Source: Thank you so much to Pan Macmillan SA for sending me this book in exchange for an honest review. I voluntarily read & reviewed this copy. All thoughts are my own.

Nomi and Malachi find themselves powerless and headed towards their all-but-certain deaths. Now that Asa sits on the throne, he will stop at nothing to make sure Malachi never sets foot in the palace again.

Nomi's sister, Serina, is far away on the prison island of Mount Ruin - but it is in the grip of revolution and Serina leads. The women there have their sights set on revenge beyond the confines of their island prison. They will stop at nothing to gain freedom for the entire kingdom. But first they'll have to get rid of Asa, and only Nomi knows how.

Separated once again, this time by choice, Nomi and Serina must forge their own paths as they aim to tear down the world they know, to build something better in its place.

Despite my mixed feelings on Book 2, I highly recommend this duology. It's a wonderfully entertaining, fun, and feminist adventure.

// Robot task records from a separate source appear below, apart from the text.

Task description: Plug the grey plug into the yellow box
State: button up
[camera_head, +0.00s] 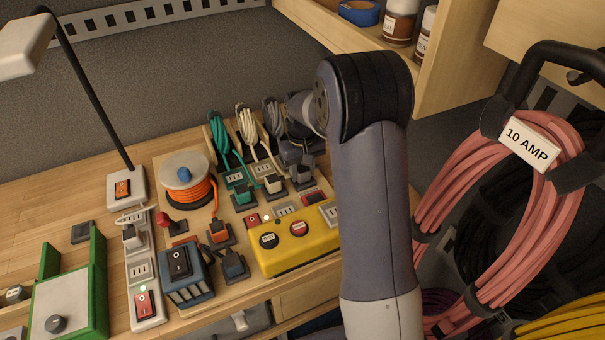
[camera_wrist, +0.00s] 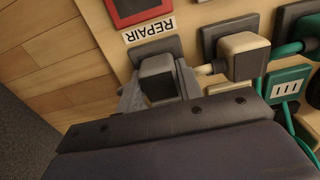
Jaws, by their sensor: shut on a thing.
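The grey plug (camera_wrist: 157,76) sits at a dark square base plate in the wrist view, with my gripper (camera_wrist: 162,90) shut on it, a finger at each side. In the head view the grey plug (camera_head: 302,178) shows below my gripper (camera_head: 300,158), whose fingers are mostly hidden. The yellow box (camera_head: 288,252) stands nearer the bench's front edge, with round black and red buttons and grey sockets on top. Part of its right side is hidden by my arm.
A cream plug (camera_wrist: 242,55) and a teal socket block (camera_wrist: 287,88) are close beside my gripper. Hung cords (camera_head: 247,125) stand behind. A blue switch box (camera_head: 187,273) and an orange cord reel (camera_head: 188,185) lie left. Pink cable coils (camera_head: 460,225) hang right.

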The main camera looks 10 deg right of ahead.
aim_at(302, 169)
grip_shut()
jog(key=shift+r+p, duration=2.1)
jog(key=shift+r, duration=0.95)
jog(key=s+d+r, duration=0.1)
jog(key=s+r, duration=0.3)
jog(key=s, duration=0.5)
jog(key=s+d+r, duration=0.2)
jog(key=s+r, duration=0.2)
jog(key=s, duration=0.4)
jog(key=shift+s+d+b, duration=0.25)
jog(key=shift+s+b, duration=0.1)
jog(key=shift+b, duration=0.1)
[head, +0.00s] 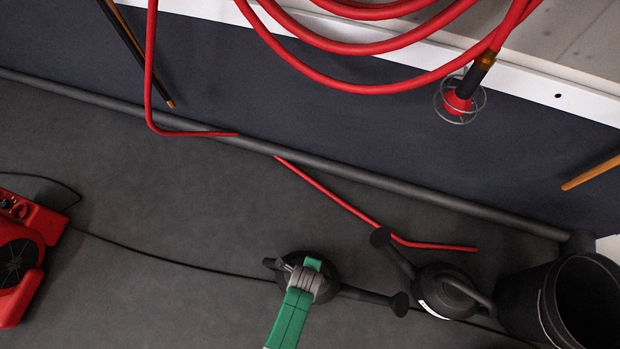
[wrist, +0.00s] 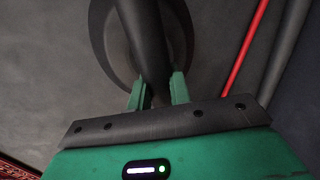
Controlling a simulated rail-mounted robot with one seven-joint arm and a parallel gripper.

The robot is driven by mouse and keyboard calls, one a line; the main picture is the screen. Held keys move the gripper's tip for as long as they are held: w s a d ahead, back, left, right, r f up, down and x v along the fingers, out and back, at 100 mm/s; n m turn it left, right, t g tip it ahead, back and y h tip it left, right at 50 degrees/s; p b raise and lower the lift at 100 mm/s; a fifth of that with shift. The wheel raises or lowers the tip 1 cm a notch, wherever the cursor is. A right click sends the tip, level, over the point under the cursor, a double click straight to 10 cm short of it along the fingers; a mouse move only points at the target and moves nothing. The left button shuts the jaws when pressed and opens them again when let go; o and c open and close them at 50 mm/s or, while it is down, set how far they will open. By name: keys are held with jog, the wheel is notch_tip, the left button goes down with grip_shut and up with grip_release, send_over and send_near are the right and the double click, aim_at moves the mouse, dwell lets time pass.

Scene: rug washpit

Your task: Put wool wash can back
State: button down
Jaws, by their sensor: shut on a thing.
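A black can with a long spout (head: 365,295) is in my gripper (head: 303,282), low in the middle of the head view. Its spout points right. In the wrist view my gripper (wrist: 160,92) is shut on the can's dark handle (wrist: 145,45), with the round body (wrist: 105,45) beyond it. A second black can (head: 445,290) with a white label stands to the right, its spout pointing up and left. No readable name shows on either can, so I cannot tell by label which is the wool wash can. Whether the held can touches the floor is unclear.
A dark bucket (head: 545,300) stands right of the second can. A red blower (head: 25,250) sits at the left, its cable crossing the floor. A red hose (head: 330,195) and grey pipe (head: 350,176) run along the wall. Floor left of my gripper is mostly clear.

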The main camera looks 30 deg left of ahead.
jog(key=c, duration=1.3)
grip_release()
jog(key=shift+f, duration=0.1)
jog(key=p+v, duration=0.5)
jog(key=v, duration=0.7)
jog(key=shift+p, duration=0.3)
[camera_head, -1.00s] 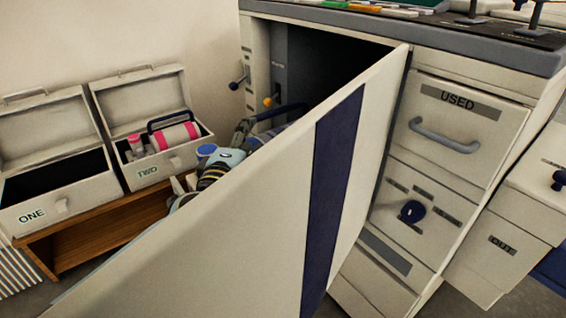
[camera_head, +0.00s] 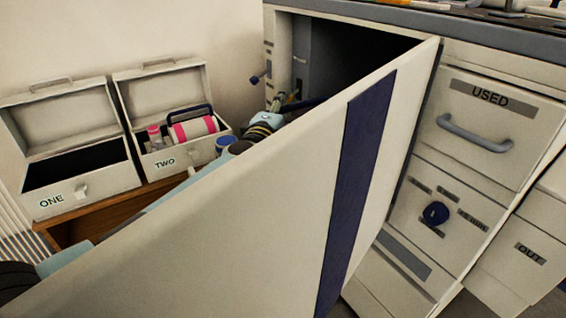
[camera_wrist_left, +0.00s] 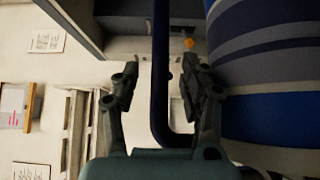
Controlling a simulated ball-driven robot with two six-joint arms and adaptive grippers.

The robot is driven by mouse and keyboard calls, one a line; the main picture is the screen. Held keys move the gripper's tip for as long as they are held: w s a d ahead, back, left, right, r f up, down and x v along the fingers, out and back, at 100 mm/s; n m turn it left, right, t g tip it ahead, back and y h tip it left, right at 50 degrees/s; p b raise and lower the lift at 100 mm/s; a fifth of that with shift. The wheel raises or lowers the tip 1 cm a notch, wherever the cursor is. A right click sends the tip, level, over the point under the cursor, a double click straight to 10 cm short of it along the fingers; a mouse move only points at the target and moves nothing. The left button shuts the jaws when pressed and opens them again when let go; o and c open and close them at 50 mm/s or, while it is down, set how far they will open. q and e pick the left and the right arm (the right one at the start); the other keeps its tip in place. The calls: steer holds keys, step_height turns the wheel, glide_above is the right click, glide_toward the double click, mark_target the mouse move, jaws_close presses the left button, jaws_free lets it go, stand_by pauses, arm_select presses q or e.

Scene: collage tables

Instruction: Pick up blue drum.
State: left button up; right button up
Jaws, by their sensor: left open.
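The blue drum (camera_wrist_left: 268,60) fills the right of the left wrist view, banded in blue, grey and dark. Its dark blue handle (camera_wrist_left: 161,75) runs between the two fingers of my left gripper (camera_wrist_left: 160,88). The fingers are open, one on each side of the handle, with gaps showing. In the head view my left gripper (camera_head: 288,99) is behind the open door, at the cabinet mouth. Part of the handle (camera_head: 308,102) shows beside it; the door hides the drum's body. My right gripper is not in view.
The big cabinet door (camera_head: 240,215) stands open across the foreground. Open box ONE (camera_head: 100,194) and box TWO (camera_head: 200,153) stand at left on a wooden shelf; a pink-and-white drum (camera_head: 193,129) lies in TWO. The USED drawer (camera_head: 480,125) is right of the door.

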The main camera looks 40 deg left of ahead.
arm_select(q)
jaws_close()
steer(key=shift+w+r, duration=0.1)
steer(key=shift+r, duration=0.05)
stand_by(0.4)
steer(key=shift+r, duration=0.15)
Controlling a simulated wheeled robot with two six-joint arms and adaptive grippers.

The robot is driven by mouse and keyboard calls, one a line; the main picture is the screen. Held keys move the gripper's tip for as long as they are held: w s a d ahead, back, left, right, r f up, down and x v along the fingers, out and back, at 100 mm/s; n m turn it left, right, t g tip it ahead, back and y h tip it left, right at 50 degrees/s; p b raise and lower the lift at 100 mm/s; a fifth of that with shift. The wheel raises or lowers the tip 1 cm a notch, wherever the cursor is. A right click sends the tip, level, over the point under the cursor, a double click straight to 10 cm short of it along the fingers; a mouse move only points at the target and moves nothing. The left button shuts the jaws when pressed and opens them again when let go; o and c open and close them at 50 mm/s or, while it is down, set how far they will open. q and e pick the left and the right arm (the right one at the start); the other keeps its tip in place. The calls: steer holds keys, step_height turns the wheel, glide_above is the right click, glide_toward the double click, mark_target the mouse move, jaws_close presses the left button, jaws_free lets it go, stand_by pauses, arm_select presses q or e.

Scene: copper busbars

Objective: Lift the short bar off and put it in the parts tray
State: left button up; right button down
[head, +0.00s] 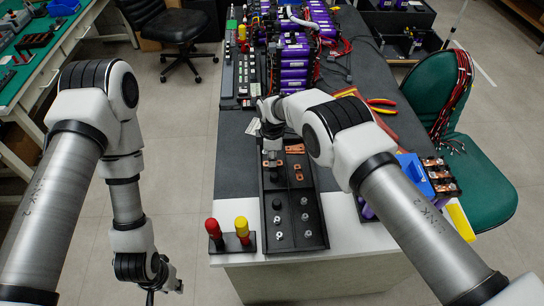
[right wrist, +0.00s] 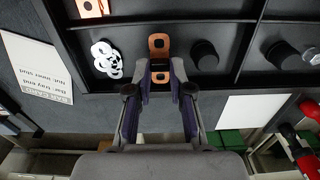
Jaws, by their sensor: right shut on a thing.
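My right gripper (right wrist: 160,75) is shut on a short copper bar with holes in the right wrist view (right wrist: 159,43). The bar is over the black parts tray (right wrist: 130,32), near its edge; I cannot tell whether it touches the tray floor. In the head view the right gripper (head: 271,140) is at the far left end of the black tray (head: 325,240), and my wrist hides most of the bar. My left gripper (head: 168,282) hangs low left of the table, too small to tell if it is open.
Other copper bars (head: 295,149) lie in the tray's far right compartment. Black caps (right wrist: 204,55) and silver nuts stand in other compartments. A printed card (right wrist: 37,62) lies beside the tray. Red and yellow screwdrivers (head: 242,230) stand in a holder at the near left. Purple battery modules (head: 294,65) are farther back.

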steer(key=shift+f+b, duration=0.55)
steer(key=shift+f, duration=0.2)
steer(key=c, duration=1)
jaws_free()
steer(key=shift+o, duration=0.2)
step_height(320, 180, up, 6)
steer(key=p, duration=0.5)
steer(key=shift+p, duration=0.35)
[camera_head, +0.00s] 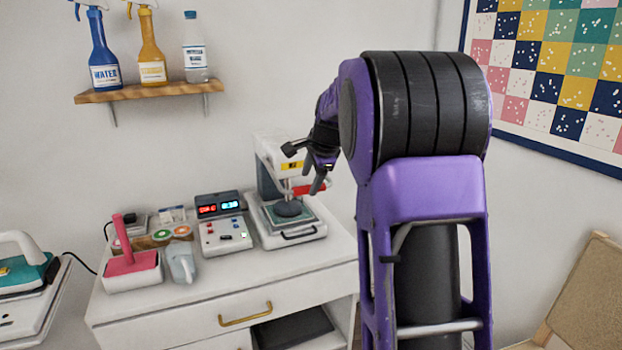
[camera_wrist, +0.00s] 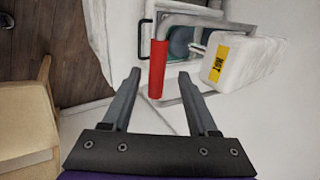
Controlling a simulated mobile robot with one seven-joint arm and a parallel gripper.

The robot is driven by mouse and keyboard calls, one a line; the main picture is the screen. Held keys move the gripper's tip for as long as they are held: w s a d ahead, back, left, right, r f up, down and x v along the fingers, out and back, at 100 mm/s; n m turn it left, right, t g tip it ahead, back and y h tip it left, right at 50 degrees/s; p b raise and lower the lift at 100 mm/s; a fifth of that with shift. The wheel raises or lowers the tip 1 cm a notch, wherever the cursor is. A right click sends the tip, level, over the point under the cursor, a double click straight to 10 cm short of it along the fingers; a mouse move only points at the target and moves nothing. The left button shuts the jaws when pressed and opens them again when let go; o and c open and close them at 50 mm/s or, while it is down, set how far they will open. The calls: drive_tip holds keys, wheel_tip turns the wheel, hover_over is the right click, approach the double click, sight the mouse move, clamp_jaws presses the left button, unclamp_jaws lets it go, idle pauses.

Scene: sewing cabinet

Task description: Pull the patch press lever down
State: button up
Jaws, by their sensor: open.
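The patch press (camera_head: 288,225) is a white machine on the right of the cabinet top, with a yellow label on its head and a round dark pad over its base. Its lever has a red grip (camera_head: 309,188), partly hidden by my gripper. In the wrist view the red grip (camera_wrist: 158,68) stands just beyond my fingertips, between them in the picture, joined to a pale bar. The white press head with a yellow HOT label (camera_wrist: 222,62) is to its right. My gripper (camera_head: 307,170) is open and empty, also seen in the wrist view (camera_wrist: 160,78). Contact with the grip is not visible.
A control box with a lit display (camera_head: 220,207), a pink-handled tool (camera_head: 130,258) and a small jug (camera_head: 181,262) stand left of the press on the cabinet top (camera_head: 250,268). A shelf with bottles (camera_head: 150,92) hangs above. A cardboard-coloured board (camera_head: 590,290) leans at right.

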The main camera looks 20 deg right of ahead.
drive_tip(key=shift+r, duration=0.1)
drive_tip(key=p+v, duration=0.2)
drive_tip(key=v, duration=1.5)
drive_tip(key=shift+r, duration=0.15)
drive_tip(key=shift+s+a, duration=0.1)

The prose is just as easy to read and solidly written as the first book, and while it's in no way remarkable, it suits the general story. The dialogue, too, is nothing exceptional, but it's fun and does what it needs to do to keep the story moving.

My big problem with this novel is the plot. It's fast-paced and exciting (I struggled to put it down) but it repeatedly fails to deliver on all its exciting buildup. I kept expecting a certain fight to happen, or for things to go pear-shaped, or for someone to get captured, or for certain threats to follow through, but things are just too easy.

For example, when Malachi and Nomi stay at an inn they are warned to keep Nomi out of sight because soldiers are going around and capturing girls. Nomi decides to risk it, and joins Malachi for dinner in public. And that's it - she risks capture and she gets away with it. Now the logical (and more rewarding) thing for the author to do would be for soldiers to arrive and capture Nomi. That would have thrown a twist in the plot, have been a satisfying consequence of her own choice (however foolish), and let's face it, it's more enjoyable to read about her being captured and having to deal with that, than simply read about her eating dinner, going back to her room, and escaping the risk. 

That kind of anticlimax happened a lot. A threat would be introduced, but it might as well have not been because it never actually became a real problem. Where there could have been a twist or a fight scene or a capture, the characters managed to get out of it. Especially at the end, things wrapped up too easily and conveniently. Every "problem" that arose had an easy solution, and although the characters acted like it was a big deal, they dealt with it generally painlessly. 

  "Knowing I was your property made me safe, made me make sense in his world. It was okay that I was a 'handful' because you had me under control. Malachi, you didn't even blink. You didn't have to think about it. You knew what would reassure him, and it was treating me like an unbroken horse."  

I love the characters. The secondary cast are entertaining and interesting, and the romances get the perfect amount of page time. I also love how the guys cheer Serina and Nomi on and let them do their thing without being overprotective or fighting their battles for them. They're partners. Equals. I love that.

Nomi and Serina are fantastic heroines, but Serina is my favourite. She organises a rebellion, she leads an army, she encourages and supports the women around her, while Nomi spends most of the book ambling around and avoiding confrontation. Their personalities are different, I get that, but at least Serina takes charge of her situation - Nomi doesn't. That annoys me.

Queen of Ruin is a thrilling, fun sequel with compelling heroines. Unfortunately, I found the plot anti climatic.